Her deep, rich and soulful voice turned her into a household name – but it was the pressure of living in such bright limelight that ultimately led to the heartbreaking early death of one of music’s greatest singers.
On July 23, 2011, Amy Winehouse was found dead at her home in London, having succumbed to alcohol poisoning, and although only 27 at the time, she left behind a back catalogue of songs that still captivates audiences today.
Born on September 14, 1983, Amy’s love of music began in childhood, having discovered the world of jazz, soul and blues through her dad, Mitch, who would play vintage records and sing along to classic tracks from the likes of Frank Sinatra.
Hoping to pursue a career in the arts, Amy first attended the Susi Earnshaw Theatre School from the age of eight, before moving on to the prestigious Sylvia Young performing arts school, and later the BRIT school, all in her home city of London.
She began writing music and lyrics when she was 14, and recording her own mixtapes – a process which later helped to secure her first recording contract, when a former boyfriend passed a cassette to a scout.
She was signed by Island/Universal, one of the industry’s largest labels, and her debut album hit music store shelves in 2003.
Although it was her second album, 2006’s Back To Black, which catapulted her into the mainstream, her first record, Frank, received rave reviews and was nominated for album of the year at the 2004 Mercury Music Prize. The Guardian’s critic at the time described Winehouse as sounding “as if she has performed a thousand times in smoky jazz club…sitting somewhere between Nina Simone and Erykah Badu”.

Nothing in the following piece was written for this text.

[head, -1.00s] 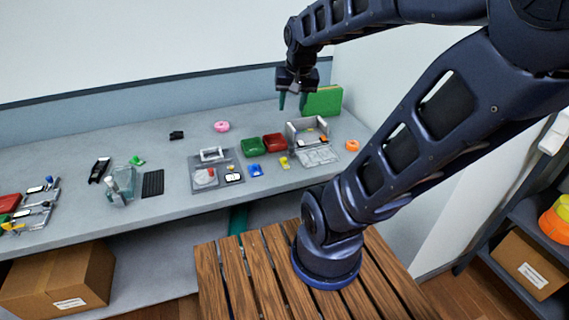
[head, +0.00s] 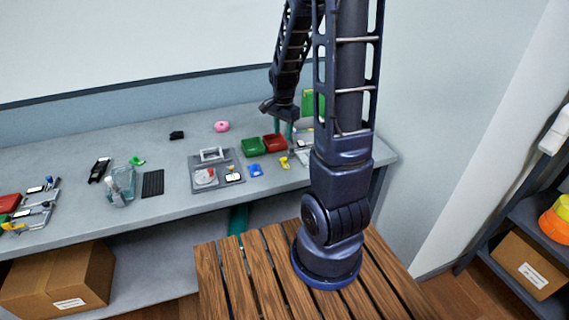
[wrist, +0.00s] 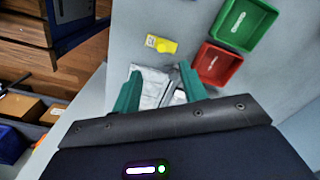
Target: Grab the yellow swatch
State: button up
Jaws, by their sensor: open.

As well as her instantly recognisable looks – including her winged eye-liner and sky-high beehive hairdo – and expressive contralto vocals, the Grammy winner was known for her revealing, smart and bold lyrics.
On such songs as Rehab, which features the line “They tried to make me go to rehab but I said, ‘No, no, no’” and You Know I’m No Good with the verse “I told ya I was troubled, you know that I’m no good”, fans were provided a glimpse into an unsettled personal life, which regularly attracted tabloid headlines.
In addition to well-documented struggles with substance abuse, and a notoriously rocky relationship with actor Blake Fielder-Civil, whom she married in 2007, the toll of performing, media appearances, and long tours began to show, and Amy was admitted to rehab several times. Although a relocation to the Caribbean island of Saint Lucia provided a fresh start after years of ups and downs, on returning to the UK the young superstar from Camden Town continued to struggle, and later abruptly pulled out of what would have been her final European tour in June 2011.
Three days after her final live gig, Amy was found dead in her home.
Despite a turbulent life outside of music, Amy Winehouse will always be remembered for talent – and for leaving the world far too soon.
Tony Bennett, who collaborated with the singer shortly before her death, said of her passing: “She was an extraordinary musician with a rare intuition as a vocalist and I am truly devastated that her exceptional talent has come to such an early end.”